Fellow Banter author Rob L. has done an excellent job keeping fans updated on the performance of this Rangers team according to shot metrics. As a follow up to his work, I wanted to give a more visual look at those the season has trended thus far. For starters, let's look at last year's team.


The chart (click to enlarge) represents a rolling 10 game average of each of the 4 indicated categories. The data is for even strength only. For instance, between games 50 and 60 last year, the Rangers got only 40% of the goals scored, while between 60 and 70 they were just under 60%. Ordinarily, I would use a 20 game average to smooth the data a bit, but since we have just 30 games for comparison this season, it wouldn't give us very many data points.

Though a bit cluttered, you can see that during the course of the year, the Rangers' shot metrics stayed relatively bunched all season. When Fenwick (Shots For / Shots By Both teams, excluding blocked shots) and Corsi (Fenwick + blocked shots) went up, so did their scoring chances. However, goals% was a lot more volatile. This is because over the course of the season, there is a tremendous amount of luck involved in goal scoring. That luck is captured by looking at PDO.

PDO is a simple statistic, just the sum of a team's shooting percentage and their save percentage. Some argue it's the single most important to understand. Over the course of a season, PDO will regress towards 100%, but as you'll see, on the small scale, it coincides pretty well with goal%:


For help reading the chart a bit, goal% is plotted against the axis on the right, while PDO and it's components are plotted on the left axis. Shot percentage here (in blue) is shown as opponents save percentage. You can see that goaltender performance, both for (red) and against, goes through peaks and valleys over the course of the season. When things go bad, so does the goal differential, and only special teams or incredible luck can bail a team out. Thus far, that hasn't happened to the Rangers.

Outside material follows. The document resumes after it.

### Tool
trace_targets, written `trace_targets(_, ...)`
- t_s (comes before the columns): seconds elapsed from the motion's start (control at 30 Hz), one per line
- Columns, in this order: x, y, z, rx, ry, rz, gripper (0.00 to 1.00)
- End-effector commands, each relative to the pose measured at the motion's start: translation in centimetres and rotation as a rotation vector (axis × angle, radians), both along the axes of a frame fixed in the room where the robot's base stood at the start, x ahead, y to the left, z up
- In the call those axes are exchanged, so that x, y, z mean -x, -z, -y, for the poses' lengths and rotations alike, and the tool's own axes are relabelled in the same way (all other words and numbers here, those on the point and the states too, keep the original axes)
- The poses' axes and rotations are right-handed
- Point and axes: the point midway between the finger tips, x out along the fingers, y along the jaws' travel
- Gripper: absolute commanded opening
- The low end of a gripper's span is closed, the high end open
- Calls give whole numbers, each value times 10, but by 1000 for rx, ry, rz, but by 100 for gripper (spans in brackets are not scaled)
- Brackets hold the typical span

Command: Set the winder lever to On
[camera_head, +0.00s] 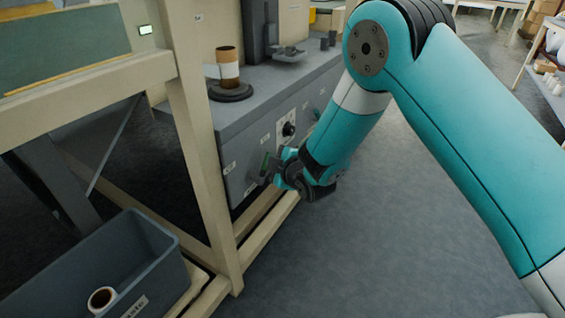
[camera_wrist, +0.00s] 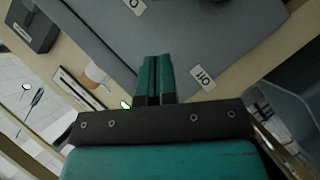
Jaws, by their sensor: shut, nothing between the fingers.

Unlike last year when goals mostly followed along, just with a lot more volatility, this year the Rangers goals have been far more frequent than the shots would indicate. Quality may play a small role, as scoring chances outpaced traditional shots during the course of November onwards. It definitely does not explain getting upwards of 65% of the goals scored. No, instead you can thank Henrik Lundqvist and Martin Biron for that:


Thus far, the team's save percentage has been steady as she goes, staying around an excellent 94% at even strength for the entire season. The goalies were able to maintain that level of play last year for stretches of 20 games, so it's not out of character. Nevertheless, one has to be concerned that the drops down to the 90% level will show up at some point this season. When it does, one hopes it comes when the offense is on another of their hots streaks. They had such a run early, but you can see the 'puck luck' starting to turn over. Converting 11-12% of their even strength shots simply was not something that was going to continue.

In any single game, special teams or a couple of bounces either way can decide a game. Long term success depends on the team getting shots and preventing them. So far, they've been below average in that regard, but improving. How much more improvement will go a long way towards determining if this team can make a playoff run, or miss the playoffs entirely.